One deeply impactful truth Micah points out is that as the leaders go, so go the people. He says that Jerusalem's leaders judge for a bribe, her priests teach for pay, and her prophets divine for money (3:11).
Micah points to Jesus Christ as the only answer to the world's problems. The poor, the oppressed, and the misfortunate have the "one who breaks open [reverenced] will come up before them ..." (2:13). Christ the Messiah breaks through the obstacles in the path ahead. In the future He will do this for Israel, when the remnant is gathered into the fold. But today He helps us through our perplexing paths, as we trust in Him.
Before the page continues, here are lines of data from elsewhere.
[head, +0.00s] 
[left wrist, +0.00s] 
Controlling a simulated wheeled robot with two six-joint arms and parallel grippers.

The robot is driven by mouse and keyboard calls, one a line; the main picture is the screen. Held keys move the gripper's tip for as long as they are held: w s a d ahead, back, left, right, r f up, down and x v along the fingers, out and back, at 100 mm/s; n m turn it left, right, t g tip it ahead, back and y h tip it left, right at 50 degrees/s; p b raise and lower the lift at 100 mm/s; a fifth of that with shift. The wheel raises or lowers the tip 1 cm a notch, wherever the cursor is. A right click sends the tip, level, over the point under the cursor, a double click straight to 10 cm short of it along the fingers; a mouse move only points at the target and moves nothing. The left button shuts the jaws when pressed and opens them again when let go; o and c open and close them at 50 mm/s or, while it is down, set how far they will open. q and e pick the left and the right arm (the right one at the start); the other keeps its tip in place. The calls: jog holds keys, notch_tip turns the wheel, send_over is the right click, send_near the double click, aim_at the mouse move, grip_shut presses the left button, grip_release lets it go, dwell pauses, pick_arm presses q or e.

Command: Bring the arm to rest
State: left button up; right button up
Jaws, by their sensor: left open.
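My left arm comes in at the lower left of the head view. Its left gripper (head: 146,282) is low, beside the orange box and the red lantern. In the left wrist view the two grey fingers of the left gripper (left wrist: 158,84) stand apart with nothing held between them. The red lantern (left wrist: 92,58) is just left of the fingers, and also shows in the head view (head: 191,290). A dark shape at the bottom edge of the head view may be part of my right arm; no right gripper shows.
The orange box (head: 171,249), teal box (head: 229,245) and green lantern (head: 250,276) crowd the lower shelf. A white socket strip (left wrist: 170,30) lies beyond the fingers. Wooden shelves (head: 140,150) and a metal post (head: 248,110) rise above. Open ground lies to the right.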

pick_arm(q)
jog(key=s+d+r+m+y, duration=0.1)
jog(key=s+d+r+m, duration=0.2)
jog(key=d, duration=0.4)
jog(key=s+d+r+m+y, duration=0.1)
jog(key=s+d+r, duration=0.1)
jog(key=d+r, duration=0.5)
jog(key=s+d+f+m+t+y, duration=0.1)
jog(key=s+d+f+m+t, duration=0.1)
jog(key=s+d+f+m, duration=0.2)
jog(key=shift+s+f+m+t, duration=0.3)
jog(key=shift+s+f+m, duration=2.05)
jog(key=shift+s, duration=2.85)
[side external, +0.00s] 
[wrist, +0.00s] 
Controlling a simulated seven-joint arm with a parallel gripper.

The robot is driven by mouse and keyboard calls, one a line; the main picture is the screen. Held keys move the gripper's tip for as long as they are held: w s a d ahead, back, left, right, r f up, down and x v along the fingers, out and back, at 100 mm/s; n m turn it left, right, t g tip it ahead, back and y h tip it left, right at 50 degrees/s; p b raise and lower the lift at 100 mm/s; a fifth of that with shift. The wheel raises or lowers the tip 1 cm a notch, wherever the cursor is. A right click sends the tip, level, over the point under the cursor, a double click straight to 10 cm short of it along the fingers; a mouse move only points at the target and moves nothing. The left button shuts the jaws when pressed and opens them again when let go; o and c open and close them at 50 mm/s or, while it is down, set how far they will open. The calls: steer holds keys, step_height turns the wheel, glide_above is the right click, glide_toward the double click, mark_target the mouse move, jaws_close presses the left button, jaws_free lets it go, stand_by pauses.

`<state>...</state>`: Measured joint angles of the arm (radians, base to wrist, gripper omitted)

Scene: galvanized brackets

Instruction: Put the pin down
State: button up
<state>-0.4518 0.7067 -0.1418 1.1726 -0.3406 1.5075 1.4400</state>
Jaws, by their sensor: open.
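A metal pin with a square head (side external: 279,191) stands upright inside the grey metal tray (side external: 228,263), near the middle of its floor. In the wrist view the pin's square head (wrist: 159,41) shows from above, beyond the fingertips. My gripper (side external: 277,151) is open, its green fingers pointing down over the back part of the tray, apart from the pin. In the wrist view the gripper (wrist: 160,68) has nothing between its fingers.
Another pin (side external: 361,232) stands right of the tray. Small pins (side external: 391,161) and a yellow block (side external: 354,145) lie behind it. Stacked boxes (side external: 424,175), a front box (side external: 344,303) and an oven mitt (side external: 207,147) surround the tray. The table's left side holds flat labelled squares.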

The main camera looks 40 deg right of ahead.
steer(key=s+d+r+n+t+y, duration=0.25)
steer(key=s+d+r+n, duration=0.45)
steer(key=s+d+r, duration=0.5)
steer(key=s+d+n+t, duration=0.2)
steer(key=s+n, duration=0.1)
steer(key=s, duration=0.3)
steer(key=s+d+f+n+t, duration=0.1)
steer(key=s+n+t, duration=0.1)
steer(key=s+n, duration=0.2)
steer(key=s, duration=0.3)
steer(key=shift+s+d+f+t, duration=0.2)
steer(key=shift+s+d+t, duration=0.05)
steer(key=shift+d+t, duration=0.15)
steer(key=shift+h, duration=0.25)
Messiah's kingdom will come (4:1-8), and Jerusalem will be its center (4:1-2). Peace will reign. Nations ... shall beat their swords into plowshares, and their spears into pruning hooks; nation shall not lift up sword against nation, neither shall they learn war anymore (4:3). Prosperity will abound, each will ... sit under his vine and ... fig tree ... (4:4). God will be central as ... we will walk in the name of the Lord our God forever and ever (4:5). The same God who brings heaven to earth can bring solutions to our problems today.
What does God want from us in exchange? Micah answers that we are ... to do justly, to love mercy, and to walk humbly with [reverenced] God (6:8). No one is exempt. We are to be clothed with Christ, according to God's expectations of us. We are to live the truth and look to Jesus!